Suthers, who at 10 years is the second-longest serving attorney general in the state’s history, gave the nomination speech for Cynthia Coffman.
Coffman, the wife of U.S. Rep. Mike Coffman, R-4th, has served as Suthers’ chief lieutenant his entire time in that office.
That may have been why Coffman’s GOP rival, state Rep. Mark Waller, R-Colorado Springs, came in second, though he still made the June primary ballot with barely enough votes — 30.74 percent — to force a primary race.
Candidates need 30 percent to make the ballot.
“I am ready to join Republican attorneys general to sue the federal government as often as it takes to stop their power grab,” Coffman said in her nomination speech at the Coors Events Center on the University of Colorado at Boulder campus. “I am ready to sue over private property rights, I am ready to sue over roads on federal lands, I am ready to sue on the 10th Amendment and the Second Amendment and every little part of the Constitution if that’s what it takes.”
The winner of that race will face Democrat Don Quick, who won his party’s nomination at the Democratic Party Assembly in Denver, which was occurring at the same time.
While Coffman focused on the job of attorney general, Waller attacked her, saying she would be a “passive” attorney general. He accused her of standing by and doing nothing when Obamacare was implemented and Democratic senators were being recalled.
As chief deputy attorney general under Suthers, she had no power or authority to act on either.
“We need an attorney general who has a proven record of standing up to the liberal agenda,” Waller said. “Unfortunately in this race, my opponent refused to and because of that, a narrow majority of Colorado lawmakers passed the implementation of Obamacare in this state.”

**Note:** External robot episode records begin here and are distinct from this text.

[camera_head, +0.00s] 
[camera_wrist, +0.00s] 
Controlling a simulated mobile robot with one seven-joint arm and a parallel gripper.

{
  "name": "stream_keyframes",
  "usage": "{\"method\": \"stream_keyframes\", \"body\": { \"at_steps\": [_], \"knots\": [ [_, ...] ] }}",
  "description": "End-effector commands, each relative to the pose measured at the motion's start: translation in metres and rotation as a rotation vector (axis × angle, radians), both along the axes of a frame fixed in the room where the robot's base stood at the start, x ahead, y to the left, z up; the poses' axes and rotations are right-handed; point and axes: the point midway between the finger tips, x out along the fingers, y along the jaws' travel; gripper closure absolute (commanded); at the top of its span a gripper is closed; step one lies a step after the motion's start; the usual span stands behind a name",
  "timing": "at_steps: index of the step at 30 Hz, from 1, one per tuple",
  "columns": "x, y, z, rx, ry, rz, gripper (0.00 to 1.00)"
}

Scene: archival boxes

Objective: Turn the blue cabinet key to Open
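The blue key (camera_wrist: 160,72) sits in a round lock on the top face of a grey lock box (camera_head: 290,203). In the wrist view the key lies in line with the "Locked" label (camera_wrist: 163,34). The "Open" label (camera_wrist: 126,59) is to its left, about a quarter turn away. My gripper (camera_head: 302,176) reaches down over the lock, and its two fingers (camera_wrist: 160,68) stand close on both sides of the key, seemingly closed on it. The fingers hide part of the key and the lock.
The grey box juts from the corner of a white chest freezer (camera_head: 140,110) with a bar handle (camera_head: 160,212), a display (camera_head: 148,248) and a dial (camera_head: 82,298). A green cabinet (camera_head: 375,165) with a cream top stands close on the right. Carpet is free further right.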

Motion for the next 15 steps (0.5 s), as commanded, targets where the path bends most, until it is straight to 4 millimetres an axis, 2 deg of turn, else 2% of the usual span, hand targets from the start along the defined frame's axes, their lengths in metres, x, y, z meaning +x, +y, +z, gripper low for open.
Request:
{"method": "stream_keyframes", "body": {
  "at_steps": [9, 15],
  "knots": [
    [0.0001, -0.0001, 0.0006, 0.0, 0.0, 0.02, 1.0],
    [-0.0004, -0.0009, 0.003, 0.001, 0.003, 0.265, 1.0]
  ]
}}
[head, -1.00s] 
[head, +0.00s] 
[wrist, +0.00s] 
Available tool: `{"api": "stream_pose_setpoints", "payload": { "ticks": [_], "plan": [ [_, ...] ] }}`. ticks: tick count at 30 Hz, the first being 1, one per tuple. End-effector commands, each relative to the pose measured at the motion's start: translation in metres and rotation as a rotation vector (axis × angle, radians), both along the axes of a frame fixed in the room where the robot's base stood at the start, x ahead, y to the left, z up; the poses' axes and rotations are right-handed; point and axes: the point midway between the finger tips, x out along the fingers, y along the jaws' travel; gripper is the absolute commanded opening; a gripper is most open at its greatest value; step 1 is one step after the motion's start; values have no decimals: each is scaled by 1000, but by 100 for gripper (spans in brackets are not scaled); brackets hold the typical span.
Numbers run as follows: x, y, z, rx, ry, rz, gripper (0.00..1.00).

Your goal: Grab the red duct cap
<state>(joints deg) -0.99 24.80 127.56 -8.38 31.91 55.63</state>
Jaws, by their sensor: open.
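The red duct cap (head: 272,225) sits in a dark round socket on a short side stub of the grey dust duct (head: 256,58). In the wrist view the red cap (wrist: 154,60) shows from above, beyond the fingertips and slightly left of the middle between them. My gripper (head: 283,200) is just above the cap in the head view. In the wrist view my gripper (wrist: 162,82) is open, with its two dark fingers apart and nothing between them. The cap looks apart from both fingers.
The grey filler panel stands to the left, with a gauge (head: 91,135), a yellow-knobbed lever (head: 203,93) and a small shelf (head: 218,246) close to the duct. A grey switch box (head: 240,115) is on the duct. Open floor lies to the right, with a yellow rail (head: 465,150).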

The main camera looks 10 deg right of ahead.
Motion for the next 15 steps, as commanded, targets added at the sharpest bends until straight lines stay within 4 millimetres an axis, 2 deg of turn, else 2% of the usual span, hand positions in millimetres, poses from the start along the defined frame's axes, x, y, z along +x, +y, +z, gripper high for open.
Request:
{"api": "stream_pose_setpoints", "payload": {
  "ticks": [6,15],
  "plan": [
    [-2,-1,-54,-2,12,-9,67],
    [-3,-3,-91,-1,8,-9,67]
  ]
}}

The former House minority leader later said he was “frustrated” when some county party chairs handed out ballots before they were supposed to, and delegates started voting before he even gave his nomination speech.
Waller, who was the last candidate to speak at the assembly, said he watched as those delegates cast their ballots right in front of the center stage were he was talking.
He said he lodged a complaint with GOP Party Chairman Ryan Call, who allowed a motion from the assembly to destroy those ballots and start again.
A preponderance of delegates, however, rejected it.
“It absolutely is frustrating,” he said. “Most of the people were concerned about top-of-the-ticket races, and they had already heard all those people speak. So I don’t think there was a whole lot of thought put into it.”
Also nominated were Colorado Treasurer Walker Stapleton for re-election, and El Paso County Clerk Wayne Williams as secretary of state. Both ran unopposed.
They will face former congresswoman Betsy Markey and University of Colorado Regent Joe Neguse, respectively.